Так вот какова ‘придирка’ г. Достоевского. Моя придирка будет гораздо проще, как читатель не замедлит и сам убедиться. Личных уколов у меня вовсе не будет, я надеюсь, потому что гг. Градовский и Достоевский мне разными своими сторонами почти одинаково чужие люди, собственно их препирательством я нимало не задет, а потому и к эффектам, отводящим глаза от предмета спора, мне тоже прибегать нет надобности. Многое в их полемике я даже признаю совершенно неприкосновенным, а именно всю ту часть ее, в которой противники препираются, стоя на общей им обоим почве христианства. Но и за вычетом этого пункта остается все-таки много любопытного, много такого, к чему можно и стоит придраться.
Довольно натурально, что г. Достоевский преувеличивает значение своей речи, доходя в этом направлении даже до комизма,— такова уже человеческая слабость. Со стороны дело, конечно, лучше видно, но было бы все-таки и напрасным, и ненужным трудом разочаровывать г. Достоевского, если бы не одно чрезвычайно важное и чрезвычайно любопытное обстоятельство.
Почтенный романист считает ‘слишком серьезным’ тот момент пушкинского праздника, в котором он играл такую видную роль. Серьезность этого момента состояла в том, что под влиянием речи г. Достоевского ‘ярко и ясно объявились люди, которые жаждут подвига, утешающей мысли, обетования дела. Значит, не хочет уже общество удовлетворяться одним только нашим либеральным хихиканьем над Россией, значит, мерзит уже учение о вековечном бессилии России. Одна только надежда, один намек — и сердца зажглись святою жаждою всечеловеческого дела, всебратского служения и подвига’. Эти ‘новые элементы’ упоминаются и еще в одном месте, именно в самом начале ответа г. Градовскому и тоже в сопоставлении ‘с либеральным подхихикиванием над всяким словом надежды на Россию’. Кроме, однако, ‘либералов’ или ‘русских европейцев’ и ‘новых элементов’, есть еще у нас ‘Пушкин, Хомяков, Самарины, Аксаковы’, которые начали ‘толковать о настоящей сути народной (до них хоть и толковали о ней, но как-то классически и театрально). И когда они начали толковать о ‘народной правде’, все смотрели на них как на эпилептиков и идиотов, имеющих в идеале ‘есть редьку и писать донесения’.

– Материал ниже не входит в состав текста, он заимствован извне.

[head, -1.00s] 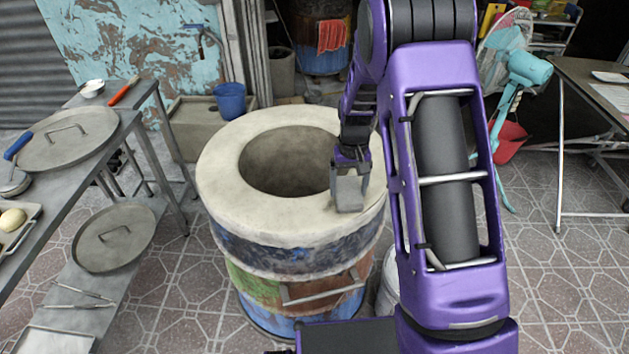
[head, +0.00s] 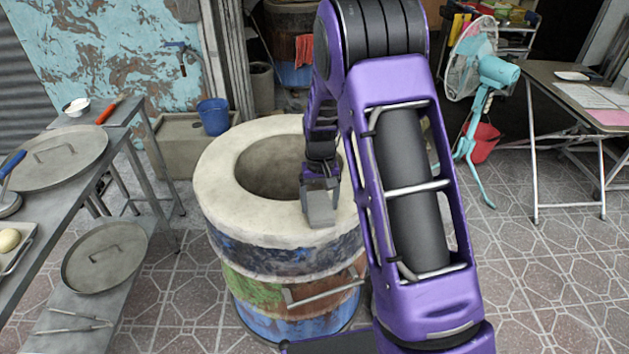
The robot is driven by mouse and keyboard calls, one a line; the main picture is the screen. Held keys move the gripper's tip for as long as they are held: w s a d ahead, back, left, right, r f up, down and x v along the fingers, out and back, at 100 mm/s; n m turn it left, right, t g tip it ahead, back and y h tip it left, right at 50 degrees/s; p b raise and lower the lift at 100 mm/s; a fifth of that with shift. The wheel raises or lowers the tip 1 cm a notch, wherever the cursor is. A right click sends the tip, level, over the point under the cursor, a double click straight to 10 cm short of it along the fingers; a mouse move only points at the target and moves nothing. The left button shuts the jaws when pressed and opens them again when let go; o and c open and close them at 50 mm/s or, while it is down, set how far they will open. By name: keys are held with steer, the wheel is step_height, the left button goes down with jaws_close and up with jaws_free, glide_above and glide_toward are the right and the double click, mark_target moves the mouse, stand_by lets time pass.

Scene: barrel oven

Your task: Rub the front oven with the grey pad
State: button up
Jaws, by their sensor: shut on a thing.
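The front oven (head: 225,203) is a barrel with a thick pale round rim, a dark open mouth and a painted blue, green and brown side. My gripper (head: 320,190) is over the right front part of the rim, pointing down. It is shut on the grey pad (head: 321,210), a small block at its fingertips. The pad appears to be at the rim's top surface near the front right edge; I cannot tell for sure whether it touches. My arm hides the right side of the oven.
A metal table (head: 60,215) with lids and a tray stands at the left. A blue bucket (head: 214,117) sits on a stone block behind the oven. A teal fan (head: 480,75), a red bucket (head: 484,143) and a folding table (head: 560,95) are at the right. Tiled floor at front right is clear.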

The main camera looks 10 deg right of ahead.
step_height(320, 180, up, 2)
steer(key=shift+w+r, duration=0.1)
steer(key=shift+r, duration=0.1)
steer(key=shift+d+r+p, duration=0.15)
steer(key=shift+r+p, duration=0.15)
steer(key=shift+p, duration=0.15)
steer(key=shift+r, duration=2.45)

Мимоходом сказать, я что-то не помню, чтобы на Хомякова, Аксаковых, Самариных, а тем более на Пушкина смотрели как на эпилептиков и идиотов, да, конечно, и г. Достоевский не помнит. Это он так, для красоты и энергии слога, а также для удобства полемики, ну, и пусть его. Гораздо любопытнее классификация нашей интеллигенции, состоящей, значит, из хихикающих либералов, преклоняющихся перед Европой и безнадежно махнувших рукой на все русское, новых элементов, объявившихся после речи г. Достоевского, и Пушкина, поставленного за одну скобку с славянофилами. Классификация, мне кажется, не совсем обстоятельная, потому что, например, я решительно не знаю, в которую из трех рубрик надо поместить Гоголя ‘с незримыми слезами сквозь зримый смех’, или Некрасова ‘с музой мести и печали’ и ‘ненавидящею любовью’, или гр. Льва Толстого с неверием в европейский прогресс, или даже самого Хомякова с его решительным утверждением, что родная земля ‘всякой мерзости полна’9. Недоумеваю также, куда пристроит г. Достоевский всю ту мелкую сошку, которая, хоть, например, в ‘Новом времени’, ежедневно презирает Европу и хихикает над хихикающими. Правда, эта мелкая сошка лепечет сегодня одно, а завтра столь же азартно другое, но все-таки место под луной занимает, а, между тем, хихикающими либералами себя не признает, а ‘новыми элементами’ ее г. Достоевский сам, разумеется, не назовет.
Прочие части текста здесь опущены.